The IRS initiated its investigation of the Minnesota bonds on March 24, 2006, according to Tom Vander Molen, a partner at Dorsey & Whitney LLP in Minneapolis, who served as tax counsel to the Minnesota Department of Finance during the audit. The IRS was in the process of drafting a preliminary adverse determination that the bonds were taxable when the settlement agreement was reached, he said.

The $20,000 state payment cited by the Minnesota Department of Finance in its release announcing the agreement is less than a quarter of the $95,000 that Colorado Springs, paid in January to settle tax law charges on a similar deal that involved $344.875 million of 1991 utilities system refunding bonds.

Minnesota's relatively small payment was likely a result of difficulties the IRS faced in proving that the statute of limitations had not expired on the Minnesota bonds, the last of which were redeemed Aug. 1, 2002, said Vander Molen.

The statute of limitations for tax law violations generally is three years. As a result, the IRS can pursue a taxpayer for up to three years after it files a tax return for the year the violations occurred. For example, a tax law violation occurring in 2000 could be challenged by the IRS for up to three years after the tax return for that year was filed, usually in 2001.

But in cases involving tax-exempt bonds, the IRS manual dictates that investigators should assume the three-year statue of limitations starts when the last of the bonds are redeemed.
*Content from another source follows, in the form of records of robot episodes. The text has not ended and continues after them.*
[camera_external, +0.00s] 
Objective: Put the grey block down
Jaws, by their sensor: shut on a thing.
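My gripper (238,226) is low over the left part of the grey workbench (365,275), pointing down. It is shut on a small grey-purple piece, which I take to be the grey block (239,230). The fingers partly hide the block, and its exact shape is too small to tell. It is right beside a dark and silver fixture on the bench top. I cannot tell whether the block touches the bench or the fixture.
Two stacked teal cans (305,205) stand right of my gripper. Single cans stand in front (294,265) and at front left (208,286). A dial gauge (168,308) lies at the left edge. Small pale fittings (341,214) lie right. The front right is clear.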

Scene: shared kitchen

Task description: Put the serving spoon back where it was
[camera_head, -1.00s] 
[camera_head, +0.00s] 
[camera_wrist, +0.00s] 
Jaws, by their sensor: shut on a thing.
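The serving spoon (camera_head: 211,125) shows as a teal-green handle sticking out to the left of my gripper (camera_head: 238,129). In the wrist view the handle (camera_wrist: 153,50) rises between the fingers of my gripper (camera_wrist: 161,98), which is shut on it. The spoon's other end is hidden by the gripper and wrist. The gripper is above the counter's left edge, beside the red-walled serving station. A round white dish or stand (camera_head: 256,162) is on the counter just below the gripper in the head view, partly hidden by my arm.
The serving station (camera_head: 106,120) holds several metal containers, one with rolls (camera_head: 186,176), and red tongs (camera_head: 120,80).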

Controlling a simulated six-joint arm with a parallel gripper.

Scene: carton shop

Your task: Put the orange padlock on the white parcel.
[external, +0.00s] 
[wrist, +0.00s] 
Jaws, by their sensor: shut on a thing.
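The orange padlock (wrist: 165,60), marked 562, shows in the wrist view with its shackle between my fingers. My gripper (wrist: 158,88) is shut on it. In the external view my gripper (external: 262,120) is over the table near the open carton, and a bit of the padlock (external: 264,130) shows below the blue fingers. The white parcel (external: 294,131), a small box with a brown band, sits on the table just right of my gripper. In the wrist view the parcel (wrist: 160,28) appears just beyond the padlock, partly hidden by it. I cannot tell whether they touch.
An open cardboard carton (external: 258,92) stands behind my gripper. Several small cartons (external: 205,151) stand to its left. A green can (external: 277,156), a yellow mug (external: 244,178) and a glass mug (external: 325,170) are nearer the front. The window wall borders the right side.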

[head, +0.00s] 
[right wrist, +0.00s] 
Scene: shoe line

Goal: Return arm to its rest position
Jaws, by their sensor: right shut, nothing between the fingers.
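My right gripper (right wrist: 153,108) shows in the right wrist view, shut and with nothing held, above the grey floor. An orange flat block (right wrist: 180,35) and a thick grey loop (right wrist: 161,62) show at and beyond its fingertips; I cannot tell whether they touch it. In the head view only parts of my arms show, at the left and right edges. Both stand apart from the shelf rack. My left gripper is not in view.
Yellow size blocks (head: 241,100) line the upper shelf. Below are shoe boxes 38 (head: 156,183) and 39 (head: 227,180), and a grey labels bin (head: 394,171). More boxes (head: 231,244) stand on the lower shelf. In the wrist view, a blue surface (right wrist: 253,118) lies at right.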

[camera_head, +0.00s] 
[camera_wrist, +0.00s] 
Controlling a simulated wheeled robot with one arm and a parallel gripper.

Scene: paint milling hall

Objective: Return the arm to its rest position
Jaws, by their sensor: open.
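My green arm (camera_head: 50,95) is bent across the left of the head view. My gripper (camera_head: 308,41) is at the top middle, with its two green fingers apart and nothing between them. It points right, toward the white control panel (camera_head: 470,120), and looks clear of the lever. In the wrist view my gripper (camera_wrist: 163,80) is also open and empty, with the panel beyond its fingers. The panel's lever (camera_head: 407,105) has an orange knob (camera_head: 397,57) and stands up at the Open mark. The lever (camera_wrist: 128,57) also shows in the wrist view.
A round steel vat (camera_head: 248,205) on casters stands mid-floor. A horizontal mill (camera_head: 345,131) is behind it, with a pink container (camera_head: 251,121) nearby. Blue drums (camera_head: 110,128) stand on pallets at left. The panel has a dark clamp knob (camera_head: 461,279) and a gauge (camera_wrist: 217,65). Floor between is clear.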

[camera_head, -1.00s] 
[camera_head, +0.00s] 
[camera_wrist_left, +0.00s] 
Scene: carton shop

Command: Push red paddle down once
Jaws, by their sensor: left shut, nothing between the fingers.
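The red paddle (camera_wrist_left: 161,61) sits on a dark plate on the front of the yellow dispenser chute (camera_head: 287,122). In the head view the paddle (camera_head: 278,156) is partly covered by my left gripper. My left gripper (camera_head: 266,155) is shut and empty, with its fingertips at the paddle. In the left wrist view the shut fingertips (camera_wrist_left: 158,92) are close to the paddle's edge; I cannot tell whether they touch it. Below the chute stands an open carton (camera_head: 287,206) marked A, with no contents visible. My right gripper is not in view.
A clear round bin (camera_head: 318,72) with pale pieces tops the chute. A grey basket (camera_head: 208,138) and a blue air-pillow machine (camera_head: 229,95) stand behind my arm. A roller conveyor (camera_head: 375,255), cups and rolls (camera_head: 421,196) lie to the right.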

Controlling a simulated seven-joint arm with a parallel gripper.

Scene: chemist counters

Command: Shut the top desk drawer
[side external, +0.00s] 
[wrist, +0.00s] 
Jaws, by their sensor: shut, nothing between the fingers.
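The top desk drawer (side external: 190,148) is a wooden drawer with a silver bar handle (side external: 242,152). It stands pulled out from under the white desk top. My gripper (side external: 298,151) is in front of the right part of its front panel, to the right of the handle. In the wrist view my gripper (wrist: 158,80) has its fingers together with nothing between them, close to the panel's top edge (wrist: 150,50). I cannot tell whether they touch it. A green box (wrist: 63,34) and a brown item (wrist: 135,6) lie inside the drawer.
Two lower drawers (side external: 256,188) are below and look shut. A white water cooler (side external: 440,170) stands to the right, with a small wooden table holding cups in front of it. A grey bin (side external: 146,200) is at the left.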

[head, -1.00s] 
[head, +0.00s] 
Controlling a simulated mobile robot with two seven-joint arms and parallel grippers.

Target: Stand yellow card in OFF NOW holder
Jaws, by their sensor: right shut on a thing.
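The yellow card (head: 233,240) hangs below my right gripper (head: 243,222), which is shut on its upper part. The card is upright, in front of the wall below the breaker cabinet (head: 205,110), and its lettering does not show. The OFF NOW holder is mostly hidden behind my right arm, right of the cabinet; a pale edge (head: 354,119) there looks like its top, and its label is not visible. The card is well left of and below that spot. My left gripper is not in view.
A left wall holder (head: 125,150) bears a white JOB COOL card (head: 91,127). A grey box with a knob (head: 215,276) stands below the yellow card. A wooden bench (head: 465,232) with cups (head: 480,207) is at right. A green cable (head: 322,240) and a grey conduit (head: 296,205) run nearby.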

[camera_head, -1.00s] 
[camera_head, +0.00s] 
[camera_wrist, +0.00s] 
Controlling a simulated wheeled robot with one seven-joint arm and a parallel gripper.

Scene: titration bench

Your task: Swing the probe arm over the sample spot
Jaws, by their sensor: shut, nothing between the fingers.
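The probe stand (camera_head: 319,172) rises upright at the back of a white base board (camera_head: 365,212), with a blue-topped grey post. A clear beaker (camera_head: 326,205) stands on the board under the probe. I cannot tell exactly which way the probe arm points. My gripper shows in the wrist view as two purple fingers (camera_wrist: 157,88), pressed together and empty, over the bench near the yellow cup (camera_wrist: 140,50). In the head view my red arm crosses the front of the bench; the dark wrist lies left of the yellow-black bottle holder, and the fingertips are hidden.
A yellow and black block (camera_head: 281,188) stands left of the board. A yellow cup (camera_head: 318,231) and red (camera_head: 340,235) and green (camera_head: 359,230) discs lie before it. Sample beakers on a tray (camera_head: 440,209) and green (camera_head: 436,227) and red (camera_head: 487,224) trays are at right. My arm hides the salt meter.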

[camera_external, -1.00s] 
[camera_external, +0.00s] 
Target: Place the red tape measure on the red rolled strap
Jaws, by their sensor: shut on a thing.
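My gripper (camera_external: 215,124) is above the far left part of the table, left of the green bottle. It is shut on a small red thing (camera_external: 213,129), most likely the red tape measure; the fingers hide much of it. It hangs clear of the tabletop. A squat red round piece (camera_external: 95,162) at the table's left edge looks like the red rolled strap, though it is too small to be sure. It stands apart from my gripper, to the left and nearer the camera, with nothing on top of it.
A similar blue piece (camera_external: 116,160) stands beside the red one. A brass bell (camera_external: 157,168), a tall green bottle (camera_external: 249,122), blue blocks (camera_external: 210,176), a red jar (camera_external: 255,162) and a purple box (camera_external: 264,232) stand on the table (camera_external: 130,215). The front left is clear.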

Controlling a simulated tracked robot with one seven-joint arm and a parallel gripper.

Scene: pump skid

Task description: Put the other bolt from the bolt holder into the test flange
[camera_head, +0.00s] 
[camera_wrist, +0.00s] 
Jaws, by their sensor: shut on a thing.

The three-year period could be extended if some of the bondholders, such as a large corporation, still had outstanding tax returns from previous years.

"It's always possible that some of the taxpayers have extended the three-year period," Vander Molen said, adding that the IRS had not determined who the bondholders were or if they had taken an extension to file their returns. "It might have been a lot of work for them to do that, and it would have taken time, and the clock would have kept ticking on the statute of limitations," he said.

Instead, the IRS and the state reached a "mutually agreed upon" amount in order to close the audit, Vander Molen said.

In New Jersey, the IRS completely reversed itself on the $422.7 million of Series 1992 parkway revenue refunding bonds that were issued by the New Jersey Highway Authority.

Last October, the agency told the Turnpike Authority that it had preliminarily determined the bonds were taxable because the forward-float agreement associated with the bonds was allegedly undervalued by nearly $1 million.

The IRS claimed that Sakura paid the authority a below-fair market value fee for its participation in the float agreement.

"When the adjusted value of that forward purchase and assignment agreement is properly included in the investment yield on the advance refunding escrow, the escrow yield is materially higher than the yield on the 1992 bonds and, therefore the 1992 bonds are arbitrage bonds, the interest on which is not excludible from the gross income of the bondholders," the IRS had said in its Oct. 5 letter to the authority.

The IRS made the determination using a new valuation methodology that it developed for a voluntary closing agreement program for float agreements that encourages issuers to determine whether they received appropriate valued upfront payments.

But the New Jersey Turnpike Authority's lawyers were able to convince the IRS to reverse its preliminary finding that the bonds were taxable.

Jeffrey Kramer, a lawyer with DeCotis, FitzPatrick, Cole & Wisler LLP in Teaneck, N.J., which represented the issuer in the dispute, said the IRS eventually agreed with the authority's argument "that when the deal was initially done, the safe harbor was met, and that once the safe harbor was met, the forward float is basically presumed to have been sold at market rate."

IRS regulations that took effect in May 1992 state that if three arm's-length bids for investment contracts such as guaranteed investment contracts and forward-float agreements are obtained, the contracts or agreements presumably are purchased at fair market value.

Kramer said transaction participants were able to provide all of the necessary bond and bid documents to the IRS. Roughly $53 million of the bonds are still outstanding.

Meanwhile, several similar IRS audits of transactions that involve Sakura forward-float agreements are underway, according to muni market participants who would not quantify or identify the transactions.